Tuesday, September 1, 2009
09/01 - DXY breaks out of a 6-month downtrend
The US Dollar Index managed to bottom out near the key Fib at 77.93 (61.8% of 70.69-89.62). The failure of capital markets to capitilize on the better than expected manufacturing numbers triggered a reversal that helped buoy the Greenback through a 6-month trendline at 78.66. The EUR/USD's failure to overcome the 60 level on daily RSI hinted of weakness that could now potentially break below the supportive 50-day MA (now at 1.4160). Meanwhile, the major US equity indices have finally sustained a correction of more than just 2 days, breaking the string of couter-trend rejections seen since the July low. This suggest a broader correction is in store and could be the tailwind that guides the DXY back towards the psychological 80 handle. If, however, the EUR/USD 's 50-day MA and 40 level (daily RSI) are maintained on a closing basis, then market bulls could reassert for a move back towards 1.4338 (June's swing pivot).
Friday, August 21, 2009
08/21 - DXY probes key Fib
The US Dollar Index rejected at a 5-month downward sloping trendline and at the key 50-day moving average earlier in the week and has struggled going into Friday's close.
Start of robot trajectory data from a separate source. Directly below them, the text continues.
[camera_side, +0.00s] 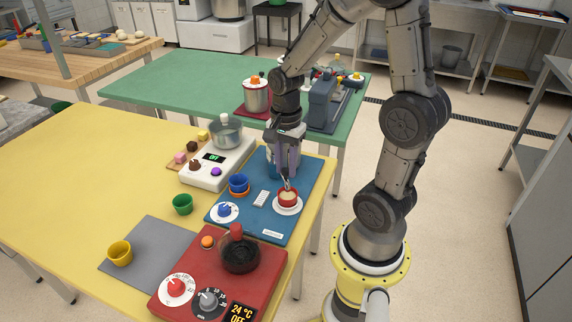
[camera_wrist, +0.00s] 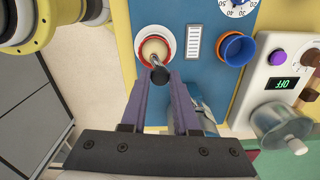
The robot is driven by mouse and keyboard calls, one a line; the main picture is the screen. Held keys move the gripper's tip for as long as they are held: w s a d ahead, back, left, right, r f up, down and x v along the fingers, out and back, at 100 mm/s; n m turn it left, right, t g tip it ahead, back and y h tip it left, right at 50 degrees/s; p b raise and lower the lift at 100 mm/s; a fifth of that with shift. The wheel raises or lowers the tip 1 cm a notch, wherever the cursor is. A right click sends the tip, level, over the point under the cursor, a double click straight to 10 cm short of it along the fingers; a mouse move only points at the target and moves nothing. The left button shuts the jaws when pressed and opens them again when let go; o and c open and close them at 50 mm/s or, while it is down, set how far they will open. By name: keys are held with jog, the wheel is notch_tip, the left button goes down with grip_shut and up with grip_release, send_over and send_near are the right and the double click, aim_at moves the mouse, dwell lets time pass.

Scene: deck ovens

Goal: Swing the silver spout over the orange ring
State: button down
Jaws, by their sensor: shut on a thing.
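The silver spout (camera_side: 287,184) reaches out over a red-rimmed cup with pale contents (camera_side: 287,197) on a white saucer. In the wrist view its dark rounded end (camera_wrist: 160,76) lies between my fingertips, at the near side of the cup (camera_wrist: 154,50). My gripper (camera_side: 287,172) points down, its purple fingers shut on the spout. The orange ring (camera_side: 240,194) lies left of the saucer, with a blue cup (camera_side: 238,183) standing on it. The ring shows only as a thin edge around the cup. The blue spout body (camera_side: 272,166) is partly hidden behind my gripper.
A blue mat (camera_side: 255,221) carries these things, a white strip with slots (camera_side: 261,198) and a blue-knobbed dial (camera_side: 224,211). A white scale-like unit with a pot (camera_side: 226,133) stands behind left. A red hotplate unit (camera_side: 205,271) stands in front.

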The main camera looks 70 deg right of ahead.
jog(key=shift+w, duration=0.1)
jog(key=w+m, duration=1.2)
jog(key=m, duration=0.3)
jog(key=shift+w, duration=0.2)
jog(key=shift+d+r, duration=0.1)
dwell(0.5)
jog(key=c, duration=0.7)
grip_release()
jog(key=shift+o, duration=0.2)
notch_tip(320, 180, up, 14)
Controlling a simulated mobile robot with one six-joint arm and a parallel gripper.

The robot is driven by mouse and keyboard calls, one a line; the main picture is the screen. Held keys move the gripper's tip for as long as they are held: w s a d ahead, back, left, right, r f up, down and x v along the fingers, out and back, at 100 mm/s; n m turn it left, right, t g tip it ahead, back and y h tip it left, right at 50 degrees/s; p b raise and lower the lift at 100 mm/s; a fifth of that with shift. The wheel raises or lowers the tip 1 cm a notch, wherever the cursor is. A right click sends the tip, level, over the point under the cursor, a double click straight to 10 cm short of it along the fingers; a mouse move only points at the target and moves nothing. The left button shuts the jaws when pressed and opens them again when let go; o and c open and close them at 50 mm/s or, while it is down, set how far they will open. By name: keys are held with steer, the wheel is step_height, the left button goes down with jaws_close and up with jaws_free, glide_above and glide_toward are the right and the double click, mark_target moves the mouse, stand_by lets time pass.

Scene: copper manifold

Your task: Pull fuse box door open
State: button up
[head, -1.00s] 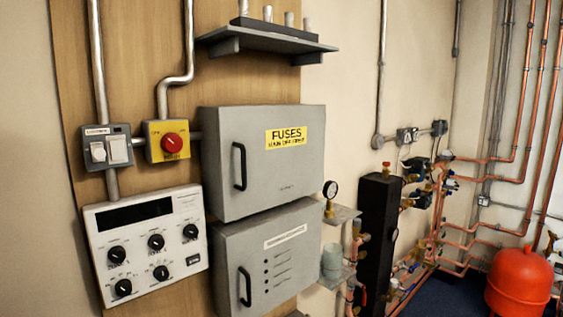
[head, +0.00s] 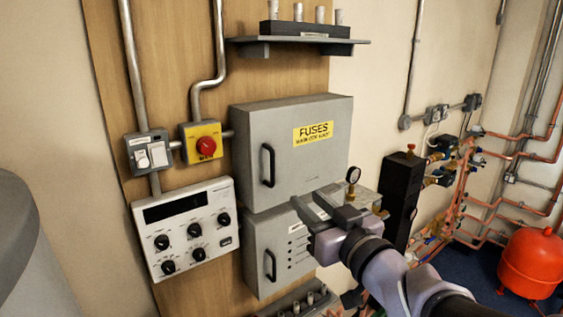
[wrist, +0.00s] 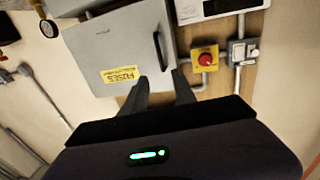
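The grey fuse box (head: 300,135) with a yellow FUSES label is on the wooden board, its door shut. Its black vertical handle (head: 267,165) is at the door's left side. My gripper (head: 308,206) is to the right of and below the handle, in front of the lower box, apart from the handle. In the wrist view the scene appears upside down; the fuse box (wrist: 112,50) is at upper left, and the handle (wrist: 160,50) shows just beyond and between the two spread fingertips (wrist: 158,80). My gripper is open and empty.
A lower grey box (head: 262,240) with its own handle hangs below. A white control panel (head: 185,228) and a yellow switch with red knob (head: 206,147) are to the left. A shelf (head: 300,42) is above. A gauge (head: 353,175) and a black unit (head: 401,190) are right.

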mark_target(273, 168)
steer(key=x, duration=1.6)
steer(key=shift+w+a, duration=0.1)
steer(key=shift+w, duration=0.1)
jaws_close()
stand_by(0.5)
A strong rebound in commodities and equities has forced the DXY back towards a key Fib at 77.93 (61.8% of 70.69-89.62). While 4-hourly studies are at oversold levels, daily indicators suggest plenty of room to test 77.45, near the December 2008 swing low and the recent lows made in early August. Moreover, according to seasonal charts the Greenback historically fares poorly after mid-August into the second half of the year. The EUR/USD rebounded from oversold RSI levels after briefly probing below the 50-day MA. The sustained clearance of the June pivot at 1.4327 should expose the recent high at 1.4448 ahead of a possible extension towards 1.4600.
The major US equity indices failed to retreat further than 2 days once again. As a result, previous resistance was wiped out. The trend is clearly intact until the major averages can sustain a counter-trend correction beyond 2 days. The next upside target for the S&P 500 resides in the 1048 region, where an important Fibonacci extension and pivot coincide.
Friday, August 14, 2009
08/14 - Chart of the week
The three major US equity indices have all stalled at key technical levels. The S&P 500 has paused at 1013.94, the 38.2% retracement of the 2007 & 2009 range. The DJIA has paused at the same retracement level (at 9424.70). The Nasdaq has completed a double bottom measured move near 2010 and has consolidated just below it over the past few sessions. While it may be premature to call a top, a correction is in store as these key resistance levels remain intact. The counter-rallies have been brief, mostly limited to 2 down days before finding a higher level of support. Thus, one way to gauge market strength will be to see whether Friday's retreat can extend through Tuesday, more than just a 2-day correction. If equities manage to rebound, however, there is a substantial probability that these equity indices will race to new highs.
Thursday, August 13, 2009
08/13 - EUR/USD's symmetrical exhibition
The EUR/USD continues to respect 1.4227, the 50% retracement level of the 2008 highs & 2009 lows. Two weeks ago, the pair retraced 50% below this level, then 50% above the following week. Wednesday's rebound coincided with a 23.6% retracement below the 1.4227 pivot and Thursday's high rejected near 1.4312, 23.6% retracement above 1.4227. The symmetry exhibited suggests that despite last week's brief breakout, the EUR/USD should retest the region below 1.4227 relatively soon. Meanwhile, the DXY is probing the June pivot low of 78.31 since putting in a 3-day double top. A higher base is sought to take out the resistant 35-day exponential moving average.
Tuesday, August 11, 2009
08/11 - The big picture
The US Dollar Index is consolidating near the 78.6% retracement of the latest downleg, a key last stop ahead a probable full retracement. The DXY is probing the 35-day exponential moving average after a succesful defense of 78.20, a 61.8% retracement. Above the 50-day MA is the 50% retracement at 80.40, while below 78.79 (61.8% of 77.42-79.64) will delay the current recovery for the 10-day MA at 78.51.
The EUR/USD is consolidating above the 50-day MA since rejecting at the 50% pivot retracement at 1.4217. This bearish rejection and the emergence of a possible weekly RSI double top hint of further weakness despite oversold 4-hourly studies and daily RSI. If the single currency maintains 1.4073 (50-day MA) , however, then the medium-term bullish structure remains intact.
Monday, August 10, 2009
08/10 - GBP/USD tests the 50-day MA
The US Dollar Index has continued to rally after marking a short-term double bottom last week. The disconnect with the tight correlation between risk appetite and dollar weakness has put an emphasis on the importance of interest rate differentials. The BOE's announcement to increase quantitative easing followed by a stronger-than-expected non-farm payrolls report has enabled the the interest rate differential between 10-year (UK ) Gilts and 10-year (US) Treasuries to shrink from a 32 basis point advantage to a +11 differential. The GBP/USD's weakness highlights bearish MACD divergence and has triggered the latest probe of the key 50-day moving average. A sustained loss of 1.6430 (50-day MA) exposes the 1.6000 region and will signal a medium-term shift in trend. Meanwhile, the DXY and EUR/USD are approaching their 50-day MA's and should be tested if the Cable continues to retreat.